The Census Bureau reported this week that the median household income — the midpoint for the nation — is just over $50,000.

Pablo Martinez Monsivais/AP
Republican Presidential candidate, former Massachusetts Gov. Mitt Romney speaks during a campaign event at Van Dyck Park, Sept. 13, in Fairfax, Va.

Mitt Romney is promising to reduce taxes on middle-income Americans.

But how does he define "middle-income"? The Republican presidential nominee defined it as income of " $200,000 to $250,000 and less" a year.

Romney commented during an interview broadcast Friday on ABC's "Good Morning America."
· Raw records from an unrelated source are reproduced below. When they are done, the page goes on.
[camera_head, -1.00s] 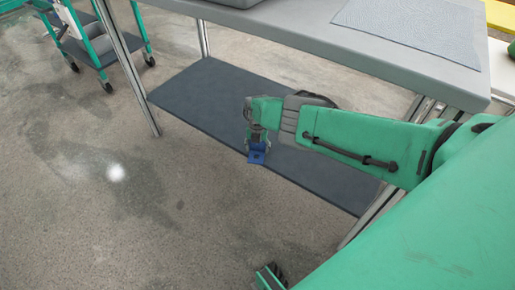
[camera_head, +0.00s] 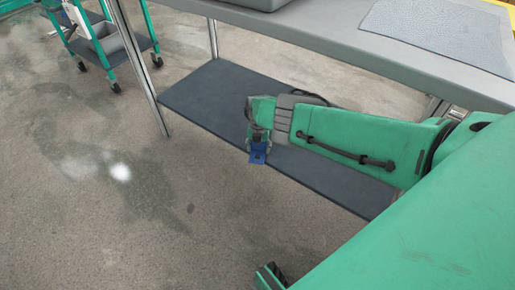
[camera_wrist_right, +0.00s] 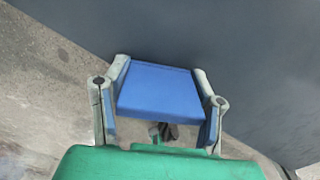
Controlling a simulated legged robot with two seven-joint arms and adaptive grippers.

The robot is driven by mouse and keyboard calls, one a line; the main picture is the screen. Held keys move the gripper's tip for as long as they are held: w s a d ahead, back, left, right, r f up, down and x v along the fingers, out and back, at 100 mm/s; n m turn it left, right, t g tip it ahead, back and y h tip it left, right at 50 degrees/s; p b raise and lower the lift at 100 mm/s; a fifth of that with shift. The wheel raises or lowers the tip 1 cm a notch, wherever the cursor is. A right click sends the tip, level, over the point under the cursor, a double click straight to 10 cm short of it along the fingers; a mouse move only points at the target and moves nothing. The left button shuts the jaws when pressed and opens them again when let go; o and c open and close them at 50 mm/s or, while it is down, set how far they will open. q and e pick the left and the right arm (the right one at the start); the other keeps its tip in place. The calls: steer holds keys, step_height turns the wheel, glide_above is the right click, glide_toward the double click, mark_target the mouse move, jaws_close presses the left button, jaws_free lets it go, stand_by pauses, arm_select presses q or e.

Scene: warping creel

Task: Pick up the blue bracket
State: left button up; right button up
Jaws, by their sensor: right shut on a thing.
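The blue bracket (camera_head: 258,154) is in my right gripper (camera_head: 258,146), near the front edge of the table's dark lower shelf in the head view. In the right wrist view the bracket (camera_wrist_right: 160,92) fills the space between the two grey fingers of the gripper (camera_wrist_right: 160,100), which are shut on its sides. The shelf is behind it there. I cannot tell whether the bracket is clear of the shelf's edge or touching it. My left gripper is not identifiable in these views.
The dark lower shelf (camera_head: 205,98) is otherwise bare where it shows. The grey tabletop (camera_head: 330,40) is above it, with a light mat (camera_head: 440,35) and a grey bin (camera_head: 262,3). A green wheeled cart (camera_head: 110,52) stands at upper left. The concrete floor (camera_head: 90,220) is open at left.

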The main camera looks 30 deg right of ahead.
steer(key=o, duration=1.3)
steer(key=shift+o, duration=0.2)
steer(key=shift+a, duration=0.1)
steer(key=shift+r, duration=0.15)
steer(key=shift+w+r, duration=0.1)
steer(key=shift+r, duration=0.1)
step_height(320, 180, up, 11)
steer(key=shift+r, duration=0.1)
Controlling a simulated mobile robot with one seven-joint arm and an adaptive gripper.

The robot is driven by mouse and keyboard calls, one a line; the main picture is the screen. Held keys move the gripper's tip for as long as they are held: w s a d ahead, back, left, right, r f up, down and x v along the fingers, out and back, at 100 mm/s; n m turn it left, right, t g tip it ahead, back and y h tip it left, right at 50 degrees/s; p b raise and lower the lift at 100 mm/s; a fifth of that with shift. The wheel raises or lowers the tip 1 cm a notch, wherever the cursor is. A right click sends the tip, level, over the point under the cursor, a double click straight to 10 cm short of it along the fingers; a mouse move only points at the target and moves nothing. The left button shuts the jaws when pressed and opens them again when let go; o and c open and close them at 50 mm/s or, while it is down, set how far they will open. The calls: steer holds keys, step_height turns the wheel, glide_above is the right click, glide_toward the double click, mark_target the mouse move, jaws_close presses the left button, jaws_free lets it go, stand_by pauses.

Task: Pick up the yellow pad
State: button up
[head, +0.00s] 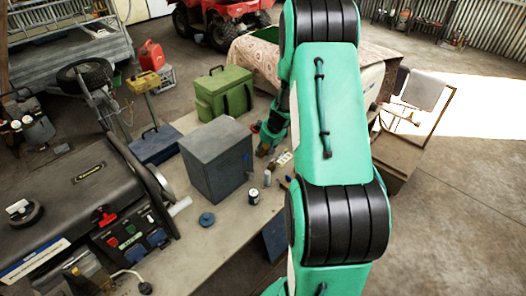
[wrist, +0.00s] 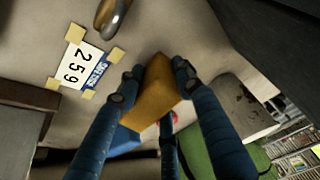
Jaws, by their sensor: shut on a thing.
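The yellow pad (wrist: 156,94) is a mustard-yellow block in the middle of the wrist view. My gripper (wrist: 154,80) is shut on it, with one dark blue finger on each side. The pad is tilted in the picture, and the fingers hide parts of its sides. I cannot tell how far it is from the tabletop. In the head view my gripper (head: 268,138) is beyond the right side of a grey box, partly hidden by my green arm. An orange-yellow patch shows there, too small to tell clearly.
The workbench (head: 235,232) holds the grey box (head: 215,162), a green bag (head: 224,97), a blue case (head: 156,145), a small can (head: 254,196) and a blue round piece (head: 207,219). A dark generator (head: 85,205) stands at left. A taped number card (wrist: 82,64) lies near my gripper.

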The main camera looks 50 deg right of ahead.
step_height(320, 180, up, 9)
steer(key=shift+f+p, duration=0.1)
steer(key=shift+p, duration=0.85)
George Stephanopoulos asked Romney: “Is $100,000 middle income?”

“No, middle income is $200,000 to $250,000 and less,” Romney replied.

Romney's campaign staff later clarified that he mean household income, not individual income.

The Census Bureau reported this week that the median household income — the midpoint for the nation — is just over $50,000.

The definition of "middle income" or the "middle class" is politically charged. Both presidential candidates are fighting to win over working-class voters.

President Barack Obama has defined "middle class" as income up to $250,000 a year.

Obama wants to extend Bush-era tax cuts for those making less than $250,000. Romney wants to extend the tax cuts for everyone.